First, said al-Haq, the reference to the right of Israel to self-defense is flawed on many levels. This right is enshrined in Article 51 of the United Nations Charter, which provides an exception to the prohibition upon the use of force in the event of “an armed attack” launched against a Member State of the United Nations. It, therefore, belongs to the law against the use of force, jus ad bellum, which regulates the initiation of hostilities. Conversely, the investigation of the International Criminal Court (ICC) in the Situation in Palestine concerns humanitarian law, jus in bello, (as well as human rights law) which applies during an armed conflict. The Preamble of Additional Protocol I clarifies that IHL must be applied “without any adverse distinction based on the nature or origin of the conflict or on the causes espoused by or attributed to the Parties to the conflict”.
Furthermore, the term “attack” for the purposes of self-defense is used interchangeably with “aggression” by the International Court of Justice (ICJ). The traditional definition of aggression contained in resolution 2274, adopted by the UN General Assembly in 1974 provides that “aggression is the use of armed force by a State against the sovereignty, territorial integrity or political independence of another State, or in any other manner inconsistent with the Charter of the United Nations, as set out in this Definition”.
Al-Haq added, however, that the State of Palestine has not been involved in any such use of armed force against Israel. Most importantly, the concept of natural self-defense, which extends the notion of armed attack or aggression to an attack emanating from armed-non state actors, is not supported under a reading of article 2(4) of the UN Charter in the context of the occupation of Palestine. Indeed, in light of the protracted occupation of Gaza and the West Bank, including East Jerusalem, it is difficult, if not impossible, to support the view that such an occupation, which Israel alleged in 1967 was an exercise of its right to self-defense, is still nowadays proportionate and necessary.
“In light of the above, we hardly see how the current international investigations conducted in the Situation of Palestine denies Israel’s right to self-defense- rather Israel’s reliance on self-defense arguments, to propel the continuation of the occupation into perpetuity, breaches the principles of necessity and proportionality, amounting to a violation of the jus ad bellum incurring responsibility as an internationally unlawful act,” it said.
Furthermore, an obvious contradiction appears in this joint statement between the attempts to deliver justice and the so-called commitment to the two-state solution. This is an irrelevant reference to a vague and baseless political peace process. “We stress that protracted occupation and apartheid and its growing settlement enterprise are imposing the facts on the grounds while applying Israeli law to the Occupied Palestinian Territory (OPT), which amounts to de facto annexation. This can hardly be seen as paving the way for a two-state solution but rather is the imposition of one Jewish State in historic Palestine and the erasure of the Palestinian people from it,” argued Al-Haq.
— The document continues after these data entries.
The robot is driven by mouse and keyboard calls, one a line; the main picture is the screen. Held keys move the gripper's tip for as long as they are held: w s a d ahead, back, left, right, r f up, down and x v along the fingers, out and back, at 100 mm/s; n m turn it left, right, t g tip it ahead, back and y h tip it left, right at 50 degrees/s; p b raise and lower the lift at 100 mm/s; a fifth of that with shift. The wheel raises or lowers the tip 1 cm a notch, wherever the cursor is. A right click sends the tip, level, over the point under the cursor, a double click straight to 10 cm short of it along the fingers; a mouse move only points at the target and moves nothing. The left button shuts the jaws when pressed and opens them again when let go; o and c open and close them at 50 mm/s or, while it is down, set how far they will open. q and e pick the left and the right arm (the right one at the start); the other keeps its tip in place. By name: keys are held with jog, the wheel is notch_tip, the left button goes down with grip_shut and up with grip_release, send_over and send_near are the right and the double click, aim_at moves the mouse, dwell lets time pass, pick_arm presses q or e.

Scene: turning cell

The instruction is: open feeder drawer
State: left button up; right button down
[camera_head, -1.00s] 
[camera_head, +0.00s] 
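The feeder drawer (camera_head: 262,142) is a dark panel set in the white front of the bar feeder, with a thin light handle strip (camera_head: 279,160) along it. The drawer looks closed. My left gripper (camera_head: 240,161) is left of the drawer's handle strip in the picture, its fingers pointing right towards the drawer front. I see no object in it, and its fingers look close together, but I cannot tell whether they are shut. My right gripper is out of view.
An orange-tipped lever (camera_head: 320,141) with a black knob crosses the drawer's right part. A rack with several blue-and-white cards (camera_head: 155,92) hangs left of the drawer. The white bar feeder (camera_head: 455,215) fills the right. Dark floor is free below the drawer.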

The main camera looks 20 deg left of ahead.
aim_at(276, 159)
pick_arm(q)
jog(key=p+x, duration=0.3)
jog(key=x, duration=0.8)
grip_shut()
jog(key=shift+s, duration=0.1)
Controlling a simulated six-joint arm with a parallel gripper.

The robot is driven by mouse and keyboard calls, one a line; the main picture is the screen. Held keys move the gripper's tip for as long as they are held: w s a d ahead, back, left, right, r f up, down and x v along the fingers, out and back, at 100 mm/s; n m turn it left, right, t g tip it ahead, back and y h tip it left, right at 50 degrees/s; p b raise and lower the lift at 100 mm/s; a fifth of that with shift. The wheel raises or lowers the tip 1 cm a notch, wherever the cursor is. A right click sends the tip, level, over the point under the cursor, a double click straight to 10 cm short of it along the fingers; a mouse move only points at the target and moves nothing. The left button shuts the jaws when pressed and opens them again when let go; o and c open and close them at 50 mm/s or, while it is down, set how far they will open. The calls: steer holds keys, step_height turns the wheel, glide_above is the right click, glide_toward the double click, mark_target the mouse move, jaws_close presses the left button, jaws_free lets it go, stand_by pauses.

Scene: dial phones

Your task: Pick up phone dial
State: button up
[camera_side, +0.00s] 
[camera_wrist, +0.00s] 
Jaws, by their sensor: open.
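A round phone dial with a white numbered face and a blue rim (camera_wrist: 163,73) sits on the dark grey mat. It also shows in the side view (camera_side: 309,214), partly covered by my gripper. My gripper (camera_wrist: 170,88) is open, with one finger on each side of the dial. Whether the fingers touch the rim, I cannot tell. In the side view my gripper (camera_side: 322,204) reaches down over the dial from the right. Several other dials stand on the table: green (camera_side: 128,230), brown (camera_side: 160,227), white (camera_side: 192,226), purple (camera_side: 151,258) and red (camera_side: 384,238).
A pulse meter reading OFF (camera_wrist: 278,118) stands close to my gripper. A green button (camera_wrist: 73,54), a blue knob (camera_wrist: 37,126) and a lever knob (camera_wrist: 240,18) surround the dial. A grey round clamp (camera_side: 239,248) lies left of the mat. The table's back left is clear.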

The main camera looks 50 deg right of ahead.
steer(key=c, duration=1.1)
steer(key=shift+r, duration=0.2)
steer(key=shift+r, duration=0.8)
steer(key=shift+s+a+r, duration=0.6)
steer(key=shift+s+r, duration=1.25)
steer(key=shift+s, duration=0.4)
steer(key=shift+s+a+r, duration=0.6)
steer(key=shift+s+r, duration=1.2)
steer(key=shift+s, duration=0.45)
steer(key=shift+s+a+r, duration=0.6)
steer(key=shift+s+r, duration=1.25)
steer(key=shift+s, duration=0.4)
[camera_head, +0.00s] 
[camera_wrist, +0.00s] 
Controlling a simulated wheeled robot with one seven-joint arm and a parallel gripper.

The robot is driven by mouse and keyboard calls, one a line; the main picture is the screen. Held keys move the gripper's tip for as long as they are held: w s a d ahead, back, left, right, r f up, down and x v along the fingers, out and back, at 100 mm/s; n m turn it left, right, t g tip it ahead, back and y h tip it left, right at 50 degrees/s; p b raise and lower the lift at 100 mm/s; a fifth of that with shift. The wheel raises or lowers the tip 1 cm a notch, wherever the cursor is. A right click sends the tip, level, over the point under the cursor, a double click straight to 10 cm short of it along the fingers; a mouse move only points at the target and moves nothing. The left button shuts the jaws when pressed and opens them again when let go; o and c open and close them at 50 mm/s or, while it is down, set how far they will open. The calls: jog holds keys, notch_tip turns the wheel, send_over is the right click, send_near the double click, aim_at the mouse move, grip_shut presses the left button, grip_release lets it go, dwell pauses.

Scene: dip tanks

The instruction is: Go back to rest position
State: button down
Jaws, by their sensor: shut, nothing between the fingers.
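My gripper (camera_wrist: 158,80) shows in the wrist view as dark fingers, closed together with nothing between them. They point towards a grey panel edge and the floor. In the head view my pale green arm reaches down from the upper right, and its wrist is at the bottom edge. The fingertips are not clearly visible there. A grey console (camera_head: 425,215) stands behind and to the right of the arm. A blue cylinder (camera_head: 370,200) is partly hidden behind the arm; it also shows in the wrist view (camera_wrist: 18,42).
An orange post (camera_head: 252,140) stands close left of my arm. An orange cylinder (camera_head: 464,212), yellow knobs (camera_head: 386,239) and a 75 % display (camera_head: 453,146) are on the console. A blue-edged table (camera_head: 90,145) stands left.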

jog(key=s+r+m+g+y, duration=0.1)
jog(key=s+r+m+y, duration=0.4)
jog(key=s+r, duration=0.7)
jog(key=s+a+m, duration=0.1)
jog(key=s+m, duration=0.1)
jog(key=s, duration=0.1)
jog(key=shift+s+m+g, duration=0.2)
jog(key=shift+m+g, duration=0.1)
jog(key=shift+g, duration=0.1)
The intervention of the international community is meant to counter this appalling situation by holding those accused of core international crimes, including war crimes and crimes against humanity responsible, which is “a necessary ingredient for any peace and reconciliation”. It is also intended to ensure that core international crimes will not go unpunished and to fill the gap arising from the State’s failure to comply with their obligation to investigate, and if appropriate, to prosecute, their nationals potentially responsible for these crimes, said the human rights organization. “We further fail to see how this alliance and reaffirmed commitment contributes to ‘repairing the world’. Instead, it is crystal clear that the current agreement will further entrench the Israeli apartheid regime.”
Similarly, the reference to antisemitism constitutes another baseless accusation and reveals the weakness, if not the non-existence of Israel’s legal argument with respect to international criminal justice, which perpetuates the climate of impunity for core international crimes in Israel, said Al-Haq. In 2016, Richard Falk, the then Special Rapporteur on the situation in the Palestinian territory occupied since 1967, sent a letter to the UN Secretary-General where he denounced Israel’s strategy to “take attention away from the issues raised” by “shooting the messenger” instead of responding to the message.
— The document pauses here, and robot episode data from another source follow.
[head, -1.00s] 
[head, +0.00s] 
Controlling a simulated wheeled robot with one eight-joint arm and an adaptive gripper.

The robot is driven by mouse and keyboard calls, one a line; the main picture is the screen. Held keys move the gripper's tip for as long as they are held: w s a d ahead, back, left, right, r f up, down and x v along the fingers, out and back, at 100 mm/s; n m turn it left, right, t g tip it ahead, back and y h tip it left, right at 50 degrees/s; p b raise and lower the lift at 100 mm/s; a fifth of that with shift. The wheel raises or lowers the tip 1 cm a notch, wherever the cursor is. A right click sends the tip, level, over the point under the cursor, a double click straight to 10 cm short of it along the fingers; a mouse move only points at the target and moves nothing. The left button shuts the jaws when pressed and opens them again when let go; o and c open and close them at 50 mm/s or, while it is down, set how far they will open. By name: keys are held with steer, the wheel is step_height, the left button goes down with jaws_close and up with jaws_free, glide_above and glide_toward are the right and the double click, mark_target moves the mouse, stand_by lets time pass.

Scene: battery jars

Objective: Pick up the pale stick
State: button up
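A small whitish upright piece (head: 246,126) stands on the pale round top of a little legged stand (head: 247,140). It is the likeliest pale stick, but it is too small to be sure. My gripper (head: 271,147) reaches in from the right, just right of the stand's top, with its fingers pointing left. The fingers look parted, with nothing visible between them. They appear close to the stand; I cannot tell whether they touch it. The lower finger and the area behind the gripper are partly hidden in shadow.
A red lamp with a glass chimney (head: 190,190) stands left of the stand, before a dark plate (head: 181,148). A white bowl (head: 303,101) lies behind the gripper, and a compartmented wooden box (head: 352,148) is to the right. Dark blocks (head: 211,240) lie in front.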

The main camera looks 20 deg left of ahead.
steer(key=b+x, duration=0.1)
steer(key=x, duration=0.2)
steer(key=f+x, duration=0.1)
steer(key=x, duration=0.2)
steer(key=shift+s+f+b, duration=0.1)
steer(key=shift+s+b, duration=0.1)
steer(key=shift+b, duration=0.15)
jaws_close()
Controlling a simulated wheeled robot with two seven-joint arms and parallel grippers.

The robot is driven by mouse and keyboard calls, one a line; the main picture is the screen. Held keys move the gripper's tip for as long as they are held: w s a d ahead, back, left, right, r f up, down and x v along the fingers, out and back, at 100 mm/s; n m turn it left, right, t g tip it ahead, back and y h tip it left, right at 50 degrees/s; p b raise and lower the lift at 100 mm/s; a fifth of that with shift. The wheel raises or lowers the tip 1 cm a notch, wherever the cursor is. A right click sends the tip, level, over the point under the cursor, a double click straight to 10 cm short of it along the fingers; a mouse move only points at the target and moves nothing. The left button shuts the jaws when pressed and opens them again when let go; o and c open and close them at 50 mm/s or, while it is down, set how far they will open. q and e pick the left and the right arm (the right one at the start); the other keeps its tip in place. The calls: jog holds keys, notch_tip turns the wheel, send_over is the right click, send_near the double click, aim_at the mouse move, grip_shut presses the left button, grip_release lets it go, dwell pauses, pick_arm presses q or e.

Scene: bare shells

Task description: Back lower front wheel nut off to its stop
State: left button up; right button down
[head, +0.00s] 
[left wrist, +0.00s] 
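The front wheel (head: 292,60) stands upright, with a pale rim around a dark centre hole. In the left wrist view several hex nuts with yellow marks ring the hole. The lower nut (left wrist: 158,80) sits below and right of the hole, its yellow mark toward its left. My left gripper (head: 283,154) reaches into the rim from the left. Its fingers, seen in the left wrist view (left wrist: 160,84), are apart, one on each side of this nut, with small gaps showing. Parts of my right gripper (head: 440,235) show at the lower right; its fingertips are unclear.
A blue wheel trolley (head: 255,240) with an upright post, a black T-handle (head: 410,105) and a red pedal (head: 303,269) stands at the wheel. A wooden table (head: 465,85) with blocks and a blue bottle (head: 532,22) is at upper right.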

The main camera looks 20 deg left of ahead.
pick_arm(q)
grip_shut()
It is thus critical to remind Third States “of their responsibility to take steps that will bring this unprecedented ordeal to an end”. Indeed, Third States, including the United States, have an obligation not to recognize the illegal situation created in the OPT, as of 1967. They also have to refrain from assisting in the violations of peremptory norms of international law, which, in the situation of Palestine, are for instance the prohibition of forcible transfers of population and the denial of the Palestinian peoples’ right to self-determination, stressed Al-Haq.
“In light of the above, we call on Third States, including the United States and Israel, to refrain from impeding or discrediting the investigation conducted by the ICC’s Prosecutor in the situation of Palestine, as well as the investigation of the UN Commission of Inquiry. We further urge Third States to support these investigations and to apply their universal jurisdiction, when possible, pursuant to Article 146 of the Fourth Geneva Convention,” demanded Al-Haq.
This attack against Palestine’s proceedings before the ICC, is not new. In 2015, following the opening by the ICC’s Office of the Prosecutor of a preliminary examination into the Situation in Palestine, some States politicized the proceedings before the Court and attempted to cripple the Court financially. The same line of argument was reproduced in 2020. Another attack against the ICC was launched by the US in September 2018 and included “banning ICC and its personnel, such as its judges and prosecutors”, thus targeting the independence of the Prosecutor and the judiciary. By June 2020, the US had revoked the visa of the ICC Prosecutor and other staff members of her office. The US targeting of ICC staff members crystallized in 2020 with the issuing of an Executive Order which allowed the US President, under the pretext of a national emergency, to suspend the visa and “freeze the assets of any foreign person deemed […] to have engaged with, or assisted the ICC in its efforts to investigate, detain, or prosecute the personnel of the United States or its allies”.
This latest “combat” against the so-called efforts to “unfairly single out” Israel at the ICC and the United Nations, is the latest continuation of Israel’s protracted smear campaign targeting Palestinian civil society organizations, supported by the United States. Recently, the US further attempted to circumvent Israeli accountability by discrediting the UN Commission of Inquiry through an unconvincing argument related to the “longstanding disproportionate attention given to Israel in the Council”.